My take on Maxim’s menu focused on preserving a flavor memory: Shawarma-spiced “spring chicken” (those skinless, boneless chicken thighs) for me and hummus alone for my husband, the vegetarian. French fries, or “chips” in Israel, for the kids, and lots of ketchup as well as the trendy quick-pickled purple onions that add a pizazz all their own.
This spice mix is my own version of that bright orange-yellow blend whose perfume fills the air near any falafel or shawarma stand in Israel. Centered around the two Mizrahi mother spices—turmeric and cumin—it also showcases some of my other favorite enhancements, namely garlic, paprika and cinnamon. The spice mix makes enough so that you’ll have plenty of extra to store away in your pantry.
Cook the chicken on a screaming hot grill or indoors on a grill pan. The best part of using boneless chicken thighs is there is almost no risk of overcooking, giving the pieces plenty of time to accumulate black charred bits as the chicken cooks through. Enjoy the delectable chicken as a section of a composed plate with salad and hummus—or chopped and nestled into a pita or tortilla with salads, pickles, hummus and a drizzle of tahini. The perfect lunch of Israeli flavors to quell culinary wanderlust, yours and mine.
Orange-Yellow Shawarma Spice
Makes just over 1/2 cup of spice blend
3 tablespoons ground turmeric
2 tablespoons ground cumin
2 tablespoons granulated garlic
1 tablespoon paprika
1 1/2 teaspoons cinnamon
1 teaspoon black pepper
1 3/4 teaspoons salt
- Mix in a small bowl to combine, then seal in an airtight container or plastic bag.
2 pounds boneless chicken thighs, trimmed of any fat, cartilage or bits of bone
1 tablespoon yellow shawarma spice mix
1/4 cup olive oil
- Add spice mix and oil to the chicken in a bowl or bag. Mix to combine, then let marinate for at least 1 hour. (You can marinate the chicken for up to 24 hours in the refrigerator.)

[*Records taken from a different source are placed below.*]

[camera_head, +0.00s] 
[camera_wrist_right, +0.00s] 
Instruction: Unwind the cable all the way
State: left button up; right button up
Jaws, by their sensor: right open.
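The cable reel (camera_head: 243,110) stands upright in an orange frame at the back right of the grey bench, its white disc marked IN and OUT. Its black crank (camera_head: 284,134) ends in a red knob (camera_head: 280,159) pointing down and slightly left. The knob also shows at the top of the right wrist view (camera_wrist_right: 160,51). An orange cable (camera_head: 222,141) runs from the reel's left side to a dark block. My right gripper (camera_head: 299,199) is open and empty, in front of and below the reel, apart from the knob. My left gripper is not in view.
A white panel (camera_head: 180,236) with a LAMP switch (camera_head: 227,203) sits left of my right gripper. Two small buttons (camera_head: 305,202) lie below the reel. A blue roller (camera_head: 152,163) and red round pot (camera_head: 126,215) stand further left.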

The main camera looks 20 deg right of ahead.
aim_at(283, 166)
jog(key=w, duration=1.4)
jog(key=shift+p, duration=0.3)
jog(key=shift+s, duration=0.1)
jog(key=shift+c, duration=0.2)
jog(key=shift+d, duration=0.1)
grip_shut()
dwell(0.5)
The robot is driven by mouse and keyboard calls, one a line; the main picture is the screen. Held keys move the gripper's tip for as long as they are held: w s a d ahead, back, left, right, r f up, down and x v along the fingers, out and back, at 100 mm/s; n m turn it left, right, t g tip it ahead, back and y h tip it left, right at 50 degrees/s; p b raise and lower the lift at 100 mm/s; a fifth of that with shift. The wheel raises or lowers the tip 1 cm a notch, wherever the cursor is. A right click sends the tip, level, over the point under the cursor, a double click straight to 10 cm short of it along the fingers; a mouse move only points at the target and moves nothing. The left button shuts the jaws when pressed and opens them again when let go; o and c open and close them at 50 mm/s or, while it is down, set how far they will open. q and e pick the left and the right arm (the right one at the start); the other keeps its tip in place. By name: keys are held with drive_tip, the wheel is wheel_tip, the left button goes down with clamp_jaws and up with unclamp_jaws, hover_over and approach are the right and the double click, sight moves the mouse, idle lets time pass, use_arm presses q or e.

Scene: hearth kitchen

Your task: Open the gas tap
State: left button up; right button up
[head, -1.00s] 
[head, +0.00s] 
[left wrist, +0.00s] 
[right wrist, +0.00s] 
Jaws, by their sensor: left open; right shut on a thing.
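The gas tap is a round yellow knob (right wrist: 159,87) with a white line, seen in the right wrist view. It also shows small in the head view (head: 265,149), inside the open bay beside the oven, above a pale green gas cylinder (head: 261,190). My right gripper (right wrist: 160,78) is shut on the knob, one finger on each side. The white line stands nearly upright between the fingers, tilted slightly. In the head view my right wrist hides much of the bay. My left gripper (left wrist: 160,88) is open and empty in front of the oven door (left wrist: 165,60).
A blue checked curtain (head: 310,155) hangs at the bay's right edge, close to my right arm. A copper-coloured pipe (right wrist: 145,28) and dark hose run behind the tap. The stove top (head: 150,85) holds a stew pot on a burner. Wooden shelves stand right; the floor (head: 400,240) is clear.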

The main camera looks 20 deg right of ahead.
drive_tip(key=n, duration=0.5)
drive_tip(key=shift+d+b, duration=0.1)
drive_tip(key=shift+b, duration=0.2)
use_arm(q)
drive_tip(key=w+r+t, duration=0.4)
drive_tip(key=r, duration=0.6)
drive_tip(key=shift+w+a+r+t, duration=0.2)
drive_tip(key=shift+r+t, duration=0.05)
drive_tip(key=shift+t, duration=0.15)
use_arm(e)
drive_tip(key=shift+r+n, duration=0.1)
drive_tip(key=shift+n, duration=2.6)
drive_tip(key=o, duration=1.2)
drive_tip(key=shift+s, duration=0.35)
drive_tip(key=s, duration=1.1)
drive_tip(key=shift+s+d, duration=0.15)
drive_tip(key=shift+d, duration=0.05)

- Heat a grill pan or barbecue on high heat. Sear and cook the chicken on each side in batches until the chicken is charred on all sides, and soft without any resistance when pierced in its thickest area with a wooden toothpick or fork, about 5 to 6 minutes per side.

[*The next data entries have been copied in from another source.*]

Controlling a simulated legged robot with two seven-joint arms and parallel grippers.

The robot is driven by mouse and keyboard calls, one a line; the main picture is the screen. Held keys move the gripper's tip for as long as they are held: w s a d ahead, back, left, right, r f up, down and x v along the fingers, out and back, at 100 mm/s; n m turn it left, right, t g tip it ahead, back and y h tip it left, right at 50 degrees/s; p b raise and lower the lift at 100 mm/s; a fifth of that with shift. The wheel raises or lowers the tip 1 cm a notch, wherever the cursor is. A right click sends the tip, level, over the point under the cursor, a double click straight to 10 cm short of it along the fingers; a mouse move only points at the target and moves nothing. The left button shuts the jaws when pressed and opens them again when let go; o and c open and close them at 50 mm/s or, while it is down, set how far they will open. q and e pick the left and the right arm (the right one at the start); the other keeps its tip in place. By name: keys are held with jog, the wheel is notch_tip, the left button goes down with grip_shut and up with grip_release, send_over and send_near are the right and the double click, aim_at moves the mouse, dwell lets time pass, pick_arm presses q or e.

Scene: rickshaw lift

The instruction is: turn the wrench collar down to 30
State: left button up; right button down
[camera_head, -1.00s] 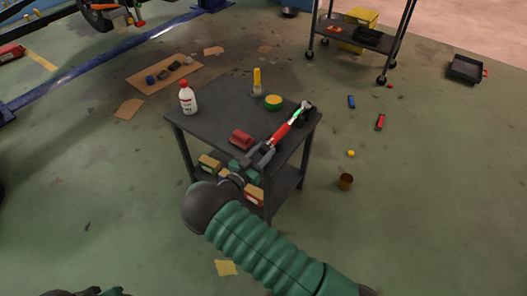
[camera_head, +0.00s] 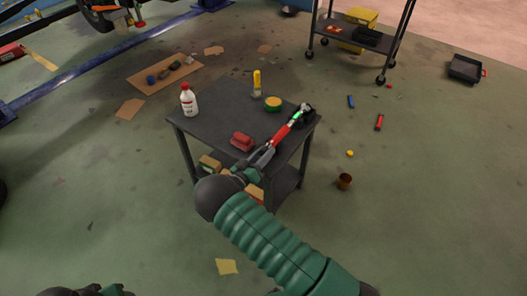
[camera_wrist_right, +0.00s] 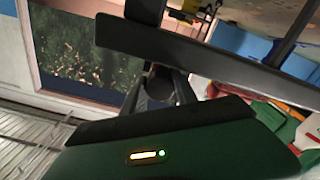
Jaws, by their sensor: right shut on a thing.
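The torque wrench (camera_head: 282,133) lies diagonally on the dark cart top, with a red shaft, a bright green patch and a dark head at the far right corner. My right gripper (camera_head: 262,158) is at its near end, over the cart's front edge, and is shut on it. In the right wrist view a dark round part (camera_wrist_right: 157,83) shows between the two dark fingers. The collar's scale cannot be read. Only a dark and green piece of my left arm shows at the bottom left; its fingers cannot be made out.
Boxes sit on the lower shelf. A brown cup (camera_head: 344,182) and small items lie on the floor at right.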

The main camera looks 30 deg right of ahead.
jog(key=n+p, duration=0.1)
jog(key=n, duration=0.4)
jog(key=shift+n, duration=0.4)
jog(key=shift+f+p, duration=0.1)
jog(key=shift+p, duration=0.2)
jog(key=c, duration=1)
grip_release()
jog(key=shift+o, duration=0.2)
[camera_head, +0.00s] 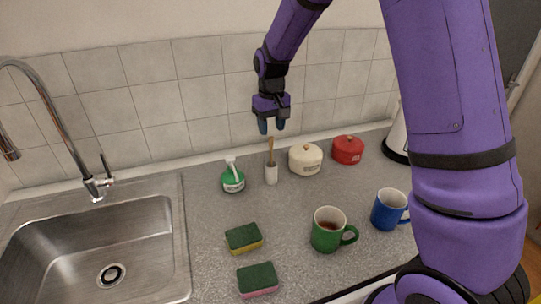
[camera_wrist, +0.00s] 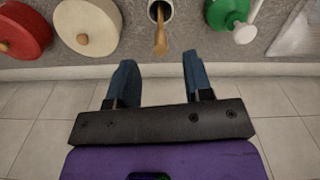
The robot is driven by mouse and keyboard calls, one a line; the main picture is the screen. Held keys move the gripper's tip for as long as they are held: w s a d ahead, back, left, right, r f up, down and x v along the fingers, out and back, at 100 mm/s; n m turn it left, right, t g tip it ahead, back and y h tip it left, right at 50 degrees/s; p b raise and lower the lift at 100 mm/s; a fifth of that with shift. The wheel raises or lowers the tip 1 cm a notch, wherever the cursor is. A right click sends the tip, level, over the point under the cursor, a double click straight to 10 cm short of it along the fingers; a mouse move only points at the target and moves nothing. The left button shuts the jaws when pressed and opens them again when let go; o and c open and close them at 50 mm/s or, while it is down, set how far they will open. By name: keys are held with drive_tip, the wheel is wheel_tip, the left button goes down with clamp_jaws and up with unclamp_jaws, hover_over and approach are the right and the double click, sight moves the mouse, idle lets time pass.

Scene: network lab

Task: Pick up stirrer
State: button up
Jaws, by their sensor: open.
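The stirrer (camera_head: 270,150) is a thin brown wooden stick standing upright in a small white cup (camera_head: 271,175) on the counter near the tiled wall. The stirrer also shows in the wrist view (camera_wrist: 160,38), its handle pointing toward my gripper, with the cup (camera_wrist: 153,10) around its lower end. My gripper (camera_head: 271,128) is above the stirrer and apart from it. In the wrist view my gripper (camera_wrist: 157,72) has its two blue fingers spread and empty, with the stirrer's end just beyond the gap between them.
A green bottle (camera_head: 232,180) stands left of the cup. A cream pot (camera_head: 305,159) and a red pot (camera_head: 348,150) stand to its right. Two sponges (camera_head: 243,237), a green mug (camera_head: 327,235) and a blue mug (camera_head: 387,210) are nearer the front. A sink (camera_head: 165,245) is at left.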

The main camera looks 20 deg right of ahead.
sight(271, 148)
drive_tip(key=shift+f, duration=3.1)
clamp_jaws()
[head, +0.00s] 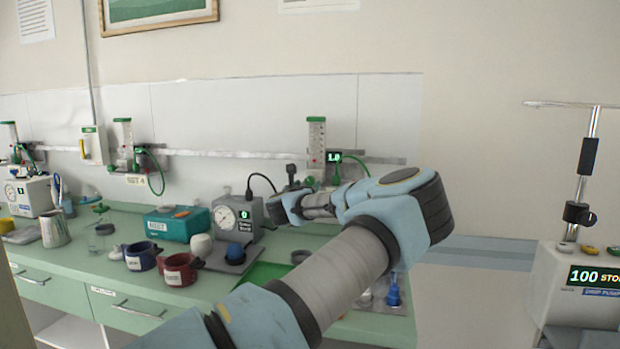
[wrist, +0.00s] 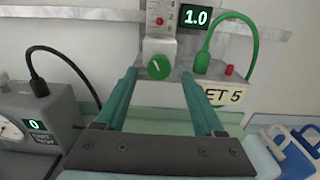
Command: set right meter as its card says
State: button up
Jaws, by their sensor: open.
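My gripper (wrist: 160,76) is open, with one teal finger on each side of the knob. I cannot tell whether the fingers touch it. In the head view my arm hides the knob and card.
A green hose (wrist: 228,22) loops beside the meter, near a red button (wrist: 229,70). A grey gauge box (head: 238,217) with a black cable stands left on the green counter. Another meter (head: 124,146) with a "SET 4" card hangs farther left. Blue containers (wrist: 292,150) are at lower right.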

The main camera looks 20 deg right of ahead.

- Let the cooked chicken rest for 10 to 15 minutes, then slice into bite size pieces. Enjoy in a pita or flatbread with all the fixings, or simply unsliced on a plate as a main component to any meal.
Pickled Red Onions
Makes 2 cups
1 cup apple cider vinegar
2 cups water
2 cloves garlic
1/4 cup sugar
Heaping teaspoon whole peppercorns
2 large red onions
- In a small saucepan bring apple cider vinegar, water, garlic, sugar and peppercorns to a boil.
- Meanwhile, slice red onions into thin half-moons and place in a large glass jar.
- Once vinegar mixture reaches a boil, turn off heat and carefully pour the liquid over the onions.
- Let cool to room temperature, cover the jar with a lid, then place in the refrigerator. Pickled onions can last 2 to 3 weeks in the fridge.